Friday, March 5, 2010

Another Cat Has Become More Like a Lion...

Emily Breines, the teacher, has projected a slide onto the wall of a classroom in the downtown YWCA. It’s easy to see a cat in the foreground. The cat is looking in a mirror.
But what’s being reflected back?

Edwin Andrade, one of the students, raises his hand.
“A lion,” he says. And he smiles a smile of recognition.

Turning cats into lions is, in a nutshell, what a program called Beyond Talent tries to accomplish. It works with young Washingtonians—typically between 18 and 30—to help them hone their skills and self-confidence so they are ready for college. It is in the backbone construction and reconstruction business.

The program is in its seventh year.
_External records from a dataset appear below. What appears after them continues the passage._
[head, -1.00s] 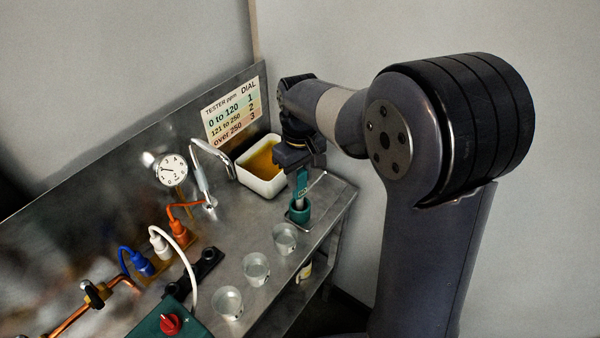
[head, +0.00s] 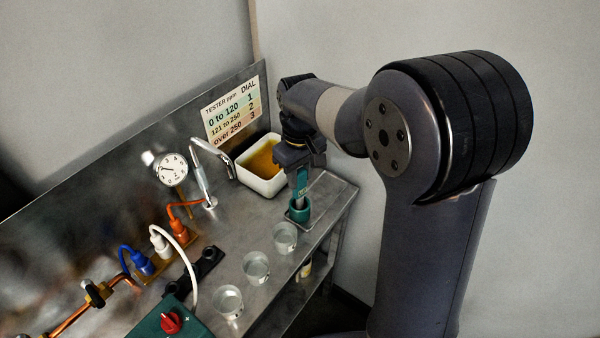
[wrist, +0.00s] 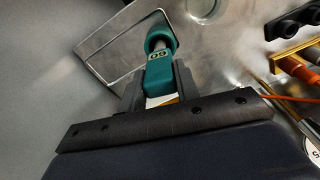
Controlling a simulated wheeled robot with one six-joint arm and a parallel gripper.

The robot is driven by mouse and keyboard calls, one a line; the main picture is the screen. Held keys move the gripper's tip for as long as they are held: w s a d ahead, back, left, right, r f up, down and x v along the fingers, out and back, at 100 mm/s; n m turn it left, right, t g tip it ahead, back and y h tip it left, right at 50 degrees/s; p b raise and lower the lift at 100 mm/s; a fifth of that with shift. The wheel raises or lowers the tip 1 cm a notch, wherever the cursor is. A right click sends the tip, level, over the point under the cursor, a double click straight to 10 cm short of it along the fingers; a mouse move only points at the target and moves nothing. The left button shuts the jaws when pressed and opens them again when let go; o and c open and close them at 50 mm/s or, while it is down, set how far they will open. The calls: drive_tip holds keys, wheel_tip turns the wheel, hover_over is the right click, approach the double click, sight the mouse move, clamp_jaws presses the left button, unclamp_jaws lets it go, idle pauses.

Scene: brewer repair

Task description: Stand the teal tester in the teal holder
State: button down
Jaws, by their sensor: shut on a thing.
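The teal tester (head: 302,183) is upright in my gripper (head: 300,165), its lower end at the mouth of the teal holder (head: 299,211). The holder is a short round cup on the right end of the steel bench. In the wrist view the tester (wrist: 159,78) shows a display reading that looks like 60, between my two dark fingers (wrist: 160,88). Its metal lower end goes into the ring of the holder (wrist: 158,38). How deep it sits is hidden. My gripper is shut on the tester's upper part.
A white tub (head: 262,184) of amber liquid stands just behind the gripper. Several clear cups, one of them here (head: 285,238), line the bench front. A tap (head: 203,180), a dial gauge (head: 172,169) and coloured plugs stand to the left. A dial chart (head: 231,110) hangs behind.

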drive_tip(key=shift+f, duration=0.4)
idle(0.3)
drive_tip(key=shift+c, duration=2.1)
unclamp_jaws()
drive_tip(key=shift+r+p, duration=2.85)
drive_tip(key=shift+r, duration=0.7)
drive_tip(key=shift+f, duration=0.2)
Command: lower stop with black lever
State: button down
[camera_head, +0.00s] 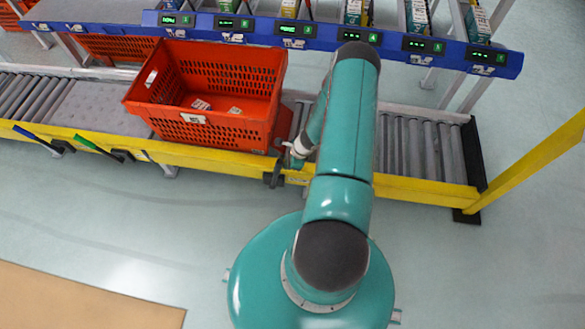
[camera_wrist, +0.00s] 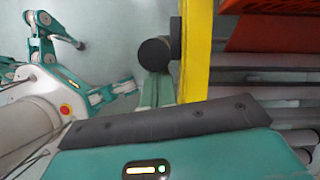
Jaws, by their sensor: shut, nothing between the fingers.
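The black lever (camera_head: 275,171) hangs at the yellow front rail of the conveyor (camera_head: 220,156), just in front of the orange tote's right end. In the wrist view, a dark round-ended part (camera_wrist: 155,52), which looks like this lever, sits against the yellow rail (camera_wrist: 196,55). My gripper (camera_head: 287,155) is at the rail beside the lever, shut and empty. Whether it touches the lever cannot be told. The stop itself cannot be made out. My arm hides part of the rail and rollers.
An orange tote (camera_head: 155,118) with a few small items stands on the rollers. A blue lever (camera_head: 29,133) and a green lever (camera_head: 93,147) are farther left on the rail. A blue shelf beam (camera_head: 250,30) runs behind.

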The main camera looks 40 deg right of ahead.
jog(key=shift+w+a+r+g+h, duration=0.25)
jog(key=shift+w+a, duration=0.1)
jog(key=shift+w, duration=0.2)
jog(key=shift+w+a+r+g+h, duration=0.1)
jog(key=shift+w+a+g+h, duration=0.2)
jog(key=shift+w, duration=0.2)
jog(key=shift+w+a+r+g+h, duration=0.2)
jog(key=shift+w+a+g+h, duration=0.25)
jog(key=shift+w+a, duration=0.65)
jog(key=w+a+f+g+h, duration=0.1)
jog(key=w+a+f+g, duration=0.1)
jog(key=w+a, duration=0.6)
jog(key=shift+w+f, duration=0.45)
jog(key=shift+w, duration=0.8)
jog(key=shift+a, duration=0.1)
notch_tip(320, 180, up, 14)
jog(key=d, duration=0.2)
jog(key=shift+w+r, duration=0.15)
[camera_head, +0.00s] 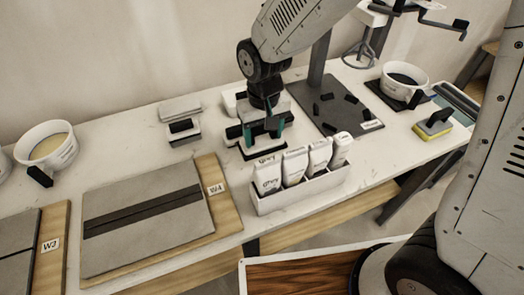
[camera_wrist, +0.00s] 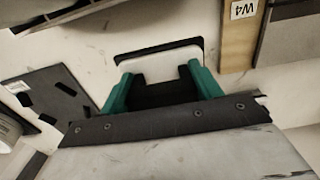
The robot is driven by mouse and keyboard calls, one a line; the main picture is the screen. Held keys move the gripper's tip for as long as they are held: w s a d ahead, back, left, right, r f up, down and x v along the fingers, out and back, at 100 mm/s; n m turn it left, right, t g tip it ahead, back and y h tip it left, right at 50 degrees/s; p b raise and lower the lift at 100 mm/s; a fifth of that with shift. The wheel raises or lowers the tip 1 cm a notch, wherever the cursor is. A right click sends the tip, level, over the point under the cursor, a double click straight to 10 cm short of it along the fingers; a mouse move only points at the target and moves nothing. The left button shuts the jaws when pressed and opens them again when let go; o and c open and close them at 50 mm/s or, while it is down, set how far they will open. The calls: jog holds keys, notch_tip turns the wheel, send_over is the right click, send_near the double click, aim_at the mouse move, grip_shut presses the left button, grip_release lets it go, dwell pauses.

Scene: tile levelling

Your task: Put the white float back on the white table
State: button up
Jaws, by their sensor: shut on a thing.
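The white float (camera_wrist: 158,66), a white block with a black edge and a black handle, is under my gripper (camera_wrist: 163,92) in the wrist view. My green fingers are shut on its black handle. In the head view my gripper (camera_head: 263,133) points down over the white table (camera_head: 120,135), and the float (camera_head: 262,146) shows below it, partly hidden by my fingers and the white box in front. It is at or very close to the tabletop; I cannot tell whether it touches.
A white box (camera_head: 300,191) of labelled packets stands just in front. Another black-and-white float (camera_head: 183,128) lies to the left. A grey tile on a wooden board (camera_head: 222,215) is at front left. A dark mat (camera_head: 343,108) lies to the right. Buckets stand at both sides.

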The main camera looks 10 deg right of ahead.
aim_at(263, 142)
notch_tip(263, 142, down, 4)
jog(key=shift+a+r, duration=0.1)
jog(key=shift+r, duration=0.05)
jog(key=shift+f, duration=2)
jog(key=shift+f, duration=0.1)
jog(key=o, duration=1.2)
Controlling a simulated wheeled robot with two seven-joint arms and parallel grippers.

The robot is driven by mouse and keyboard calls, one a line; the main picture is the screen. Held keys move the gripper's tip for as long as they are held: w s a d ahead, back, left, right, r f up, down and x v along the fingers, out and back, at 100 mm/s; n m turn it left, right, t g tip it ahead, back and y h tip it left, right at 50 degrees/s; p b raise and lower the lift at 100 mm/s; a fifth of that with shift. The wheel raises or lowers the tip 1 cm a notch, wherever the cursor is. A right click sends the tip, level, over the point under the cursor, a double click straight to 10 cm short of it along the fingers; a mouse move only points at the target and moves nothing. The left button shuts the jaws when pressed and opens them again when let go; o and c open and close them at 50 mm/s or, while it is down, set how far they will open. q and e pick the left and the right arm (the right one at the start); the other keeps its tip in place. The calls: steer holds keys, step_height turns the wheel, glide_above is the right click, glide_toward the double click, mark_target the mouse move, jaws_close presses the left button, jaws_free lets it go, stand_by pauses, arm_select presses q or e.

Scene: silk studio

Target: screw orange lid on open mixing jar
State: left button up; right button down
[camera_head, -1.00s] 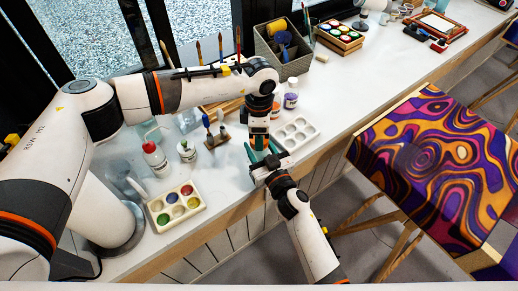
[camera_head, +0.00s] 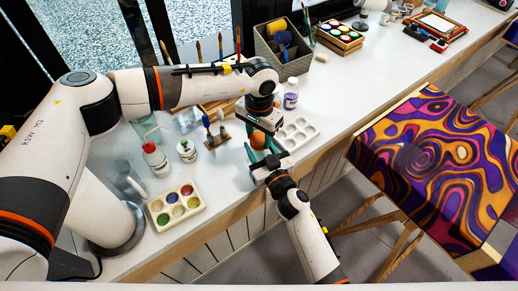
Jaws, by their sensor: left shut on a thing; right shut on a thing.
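The orange lid (camera_head: 258,139) shows as a small round orange shape below my left gripper (camera_head: 262,127), near the bench's front edge. My left gripper points down from above and is shut on the lid; its fingertips are small and partly hidden. My right gripper (camera_head: 260,153), with green fingers, reaches in from below and is shut just under and around the lid. The mixing jar is hidden between the right fingers and below the lid, so I cannot tell how the lid sits on it.
A white palette (camera_head: 297,133) lies close to the right of the grippers. A paint palette (camera_head: 175,207), a red-capped bottle (camera_head: 154,158) and a brush stand (camera_head: 216,137) are to the left. A purple-labelled jar (camera_head: 291,98) and a grey organizer (camera_head: 283,65) stand behind.

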It has taught about 350 students in that time, about 100of them in 2009.

Most of the students left traditional high schools at some point. Some have gotten GED diplomas, but many have not. All are united in their desire to learn more in two-year or four-year colleges, so they can earn more. But many—if not most—lack the belief that they can achieve very much in the academic arena.
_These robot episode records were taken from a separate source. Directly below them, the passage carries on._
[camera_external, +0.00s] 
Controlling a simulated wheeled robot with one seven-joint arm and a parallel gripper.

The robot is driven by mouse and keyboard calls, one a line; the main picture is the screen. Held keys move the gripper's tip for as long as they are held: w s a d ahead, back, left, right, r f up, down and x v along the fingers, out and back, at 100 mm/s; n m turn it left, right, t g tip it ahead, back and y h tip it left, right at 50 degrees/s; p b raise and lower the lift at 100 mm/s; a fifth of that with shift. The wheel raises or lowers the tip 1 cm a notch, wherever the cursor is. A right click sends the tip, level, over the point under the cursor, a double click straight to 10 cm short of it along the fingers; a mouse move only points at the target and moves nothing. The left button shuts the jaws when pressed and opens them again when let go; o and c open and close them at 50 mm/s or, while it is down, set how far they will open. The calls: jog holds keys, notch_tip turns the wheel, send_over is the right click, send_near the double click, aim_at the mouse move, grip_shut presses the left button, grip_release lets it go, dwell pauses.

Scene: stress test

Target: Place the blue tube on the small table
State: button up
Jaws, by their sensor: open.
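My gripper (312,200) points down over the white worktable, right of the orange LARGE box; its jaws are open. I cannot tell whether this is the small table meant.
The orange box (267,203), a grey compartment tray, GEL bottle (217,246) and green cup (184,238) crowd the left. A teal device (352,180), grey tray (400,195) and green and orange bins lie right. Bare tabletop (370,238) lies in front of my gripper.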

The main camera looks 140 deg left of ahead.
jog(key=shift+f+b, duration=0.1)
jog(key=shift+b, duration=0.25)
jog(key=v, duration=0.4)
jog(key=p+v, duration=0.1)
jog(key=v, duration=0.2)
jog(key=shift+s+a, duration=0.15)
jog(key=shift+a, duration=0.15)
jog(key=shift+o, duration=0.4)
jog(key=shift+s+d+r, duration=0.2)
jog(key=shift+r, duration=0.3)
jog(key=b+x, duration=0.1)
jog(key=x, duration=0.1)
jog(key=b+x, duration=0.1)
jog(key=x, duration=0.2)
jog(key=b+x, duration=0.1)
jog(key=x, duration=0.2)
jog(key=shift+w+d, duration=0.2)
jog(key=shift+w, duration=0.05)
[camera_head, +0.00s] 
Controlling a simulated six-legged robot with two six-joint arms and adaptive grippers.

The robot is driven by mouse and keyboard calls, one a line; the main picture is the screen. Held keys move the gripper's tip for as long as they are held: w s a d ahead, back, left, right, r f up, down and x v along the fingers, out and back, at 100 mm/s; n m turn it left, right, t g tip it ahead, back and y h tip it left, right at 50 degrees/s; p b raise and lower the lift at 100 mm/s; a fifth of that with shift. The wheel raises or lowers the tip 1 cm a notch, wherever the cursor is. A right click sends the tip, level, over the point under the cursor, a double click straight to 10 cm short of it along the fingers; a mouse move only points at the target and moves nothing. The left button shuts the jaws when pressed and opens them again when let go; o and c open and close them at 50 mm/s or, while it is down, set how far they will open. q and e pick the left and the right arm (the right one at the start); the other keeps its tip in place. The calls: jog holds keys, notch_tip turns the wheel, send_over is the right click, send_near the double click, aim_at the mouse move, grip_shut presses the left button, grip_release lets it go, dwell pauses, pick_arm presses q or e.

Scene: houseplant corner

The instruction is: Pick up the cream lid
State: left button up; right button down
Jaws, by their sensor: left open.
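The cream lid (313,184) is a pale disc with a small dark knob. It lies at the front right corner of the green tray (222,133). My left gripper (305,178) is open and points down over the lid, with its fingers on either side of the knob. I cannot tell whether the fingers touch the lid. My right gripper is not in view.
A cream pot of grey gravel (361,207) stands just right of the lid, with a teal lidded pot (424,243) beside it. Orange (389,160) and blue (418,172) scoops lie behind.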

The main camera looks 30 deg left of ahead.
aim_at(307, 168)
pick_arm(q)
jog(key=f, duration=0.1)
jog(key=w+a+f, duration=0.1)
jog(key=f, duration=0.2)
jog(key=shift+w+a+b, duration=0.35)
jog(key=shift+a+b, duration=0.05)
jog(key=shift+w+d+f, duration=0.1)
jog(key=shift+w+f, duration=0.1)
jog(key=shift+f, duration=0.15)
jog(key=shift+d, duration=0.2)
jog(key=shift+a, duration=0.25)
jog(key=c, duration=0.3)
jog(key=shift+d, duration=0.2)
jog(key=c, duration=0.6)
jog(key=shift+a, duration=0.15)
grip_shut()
Edwin Andrade, 19, is an excellent example. He dropped out of Northwestern High School in Hyattsville three years ago.

“I didn’t like it,” he said. “It just wasn’t fun. For a while, I didn’t do nothing. I was in the streets and stuff.”
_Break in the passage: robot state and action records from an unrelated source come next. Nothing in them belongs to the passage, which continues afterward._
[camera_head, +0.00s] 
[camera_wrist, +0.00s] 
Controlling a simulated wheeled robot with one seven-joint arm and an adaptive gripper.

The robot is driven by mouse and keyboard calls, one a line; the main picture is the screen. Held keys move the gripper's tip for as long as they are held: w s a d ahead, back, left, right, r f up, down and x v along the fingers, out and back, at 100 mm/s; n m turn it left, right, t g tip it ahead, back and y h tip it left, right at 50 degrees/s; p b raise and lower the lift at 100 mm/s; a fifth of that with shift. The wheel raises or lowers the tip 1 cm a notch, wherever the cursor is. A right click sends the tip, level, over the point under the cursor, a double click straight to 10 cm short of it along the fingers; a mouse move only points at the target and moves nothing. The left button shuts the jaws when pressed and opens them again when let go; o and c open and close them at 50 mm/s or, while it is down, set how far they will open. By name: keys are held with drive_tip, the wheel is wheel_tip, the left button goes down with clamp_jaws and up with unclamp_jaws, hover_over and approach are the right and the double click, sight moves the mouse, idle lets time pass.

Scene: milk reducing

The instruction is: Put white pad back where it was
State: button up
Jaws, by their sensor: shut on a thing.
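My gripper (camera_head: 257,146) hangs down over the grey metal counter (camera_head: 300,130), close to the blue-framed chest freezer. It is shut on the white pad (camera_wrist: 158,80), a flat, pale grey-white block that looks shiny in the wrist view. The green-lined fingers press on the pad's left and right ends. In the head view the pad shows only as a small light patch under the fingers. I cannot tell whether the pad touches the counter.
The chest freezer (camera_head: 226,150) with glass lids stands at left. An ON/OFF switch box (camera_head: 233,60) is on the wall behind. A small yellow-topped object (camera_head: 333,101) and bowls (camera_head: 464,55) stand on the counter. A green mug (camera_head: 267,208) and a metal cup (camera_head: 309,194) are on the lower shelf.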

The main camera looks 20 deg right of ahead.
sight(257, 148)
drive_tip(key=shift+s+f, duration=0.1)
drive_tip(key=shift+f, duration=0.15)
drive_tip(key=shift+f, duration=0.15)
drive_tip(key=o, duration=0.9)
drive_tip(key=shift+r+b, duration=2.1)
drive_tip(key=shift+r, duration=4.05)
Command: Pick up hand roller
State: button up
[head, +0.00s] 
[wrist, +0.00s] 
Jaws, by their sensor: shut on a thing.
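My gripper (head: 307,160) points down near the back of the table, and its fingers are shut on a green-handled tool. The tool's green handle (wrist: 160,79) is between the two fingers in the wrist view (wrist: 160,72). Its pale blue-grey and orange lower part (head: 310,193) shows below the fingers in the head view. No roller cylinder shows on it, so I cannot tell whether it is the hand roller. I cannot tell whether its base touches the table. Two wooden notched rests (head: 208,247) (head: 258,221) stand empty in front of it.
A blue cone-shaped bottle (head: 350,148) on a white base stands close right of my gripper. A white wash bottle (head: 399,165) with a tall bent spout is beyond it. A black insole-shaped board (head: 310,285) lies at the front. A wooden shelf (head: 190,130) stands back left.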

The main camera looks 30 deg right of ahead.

A succession of low-paying, no-future jobs followed. His current one pays him $8 an hour to clean office buildings.

“I want to go to college,” Andrade said. “Then I want to get into business. I’ve always wanted to do that.” Beyond Talent is “doing good” at helping him get there.
Ellie Phillips, the founder and executive director of Beyond Talent, said that “no other organization is really focusing on this population. Very often, they don’t think beyond the immediacy of get a paycheck, get through the day.” That’s why Beyond Talent drills them not just on academic fundamentals, but on attitudes—self-confidence, self-awareness, assertiveness, alertness.

About five percent of Beyond Talent’s $75,000 annual budget comes from donors to United Way of the National Capital Area. Ellie Phillips is very enthusiastic about the partnership because it didn’t exist before 2009.

“New sources of funds are what we always need, and United Way is one of those sources,” she said. At the front of the room, Emily Breines has projected a new slide. The word “self-confidence” is right in the center.

“If you’re self-confident, what does it mean?” she asks. Edwin Andrade raises his hand.
“It means you take more chances on stuff. Like those reasonable risks we were talking about,” he says.

Emily Breines smiles and nods. Yet another cat has become more like a lion.